The output format class is part of a custom JAR, so we need to make sure that
this JAR gets included in Hadoop's classpath. First
`download <https://github.com/empiricalresults/nicknack/releases/download/v1.0.0/nicknack-1.0.0.jar>`__
the jar to the same directory as your script, and add its name to
:py:attr:`~mrjob.job.MRJob.LIBJARS`::

  LIBJARS = ['nicknack-1.0.0.jar']

(You can skip this step if you're using a format class that's built into
Hadoop.)

Finally, output your data the way that your output format expects.
``MultipleValueOutputFormat`` expects the subdirectory name, followed by
a tab, followed the actual line to write into the file.
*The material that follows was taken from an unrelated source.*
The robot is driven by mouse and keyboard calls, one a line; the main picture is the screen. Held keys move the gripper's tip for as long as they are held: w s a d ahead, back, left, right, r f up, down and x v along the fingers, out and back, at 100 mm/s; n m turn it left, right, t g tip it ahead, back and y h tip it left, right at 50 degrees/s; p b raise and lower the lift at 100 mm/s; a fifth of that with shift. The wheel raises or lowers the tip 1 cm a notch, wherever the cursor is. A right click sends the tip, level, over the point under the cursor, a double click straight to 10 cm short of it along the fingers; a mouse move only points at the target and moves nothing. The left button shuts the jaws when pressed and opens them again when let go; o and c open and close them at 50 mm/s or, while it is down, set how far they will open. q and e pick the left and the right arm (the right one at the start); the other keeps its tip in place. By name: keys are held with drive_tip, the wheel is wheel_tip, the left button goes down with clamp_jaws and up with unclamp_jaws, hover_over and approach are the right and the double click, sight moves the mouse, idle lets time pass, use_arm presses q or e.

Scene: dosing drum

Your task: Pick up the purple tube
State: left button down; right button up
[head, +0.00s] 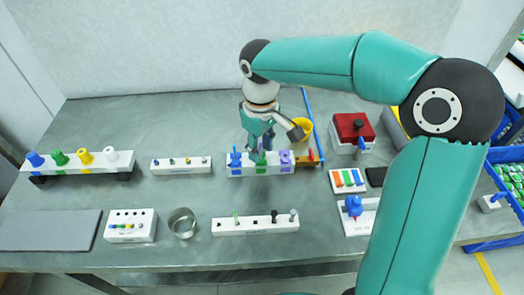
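The purple tube (285,157) stands at the right end of a white rack (248,171) in the middle of the table. A green tube (261,153) and a blue tube (235,157) stand to its left in the same rack. My right gripper (278,136) hangs from above just behind the rack, above and slightly left of the purple tube. Its fingers look spread apart and nothing shows between them. The purple tube looks clear of the fingers. My left gripper is not in view.
A yellow cup (302,128) is close beside the right gripper. A red box (353,130) stands to the right. White racks with small parts (180,168) and (256,228) and a metal cup (182,222) stand around. The table's back left is clear.

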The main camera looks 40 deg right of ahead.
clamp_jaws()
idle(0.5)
First, we need to take direct control of how the job writes output by
setting
:py:attr:`~mrjob.job.MRJob.OUTPUT_PROTOCOL` to
:py:class:`~mrjob.protocol.RawValueProtocol`::

  OUTPUT_PROTOCOL = RawValueProtocol

Then we need to format the line accordingly. In this case, let's
continue output our final data in the standard format (two JSONs separated by
a tab)::

  def reducer(self, word, counts):
      total = sum(counts)
      yield None, '\t'.join([word[0], json.dumps(word), json.dumps(total)])

Done! Here's the full, working job (this is
:py:mod:`mrjob.examples.mr_nick_nack`)::

    import json
    import re

    from mrjob.job import MRJob
    from mrjob.protocol import RawValueProtocol

    WORD_RE = re.compile(r"[A-Za-z]+")


    class MRNickNack(MRJob):

        HADOOP_OUTPUT_FORMAT = 'nicknack.MultipleValueOutputFormat'

        LIBJARS = ['nicknack-1.0.0.jar']

        OUTPUT_PROTOCOL = RawValueProtocol

        def mapper(self, _, line):
            for word in WORD_RE.findall(line):
                yield (word.lower(), 1)

        def reducer(self, word, counts):
            total = sum(counts)
            yield None, '\t'.join([word[0], json.dumps(word), json.dumps(total)])


    if __name__ == '__main__':
        MRNickNack.run()


Input formats work the same way; just set
:py:attr:`~mrjob.job.MRJob.HADOOP_INPUT_FORMAT`. (You usually won't need to set
:py:attr:`~mrjob.job.MRJob.INPUT_PROTOCOL` because it already defaults to
:py:class:`~mrjob.protocol.RawValueProtocol`.)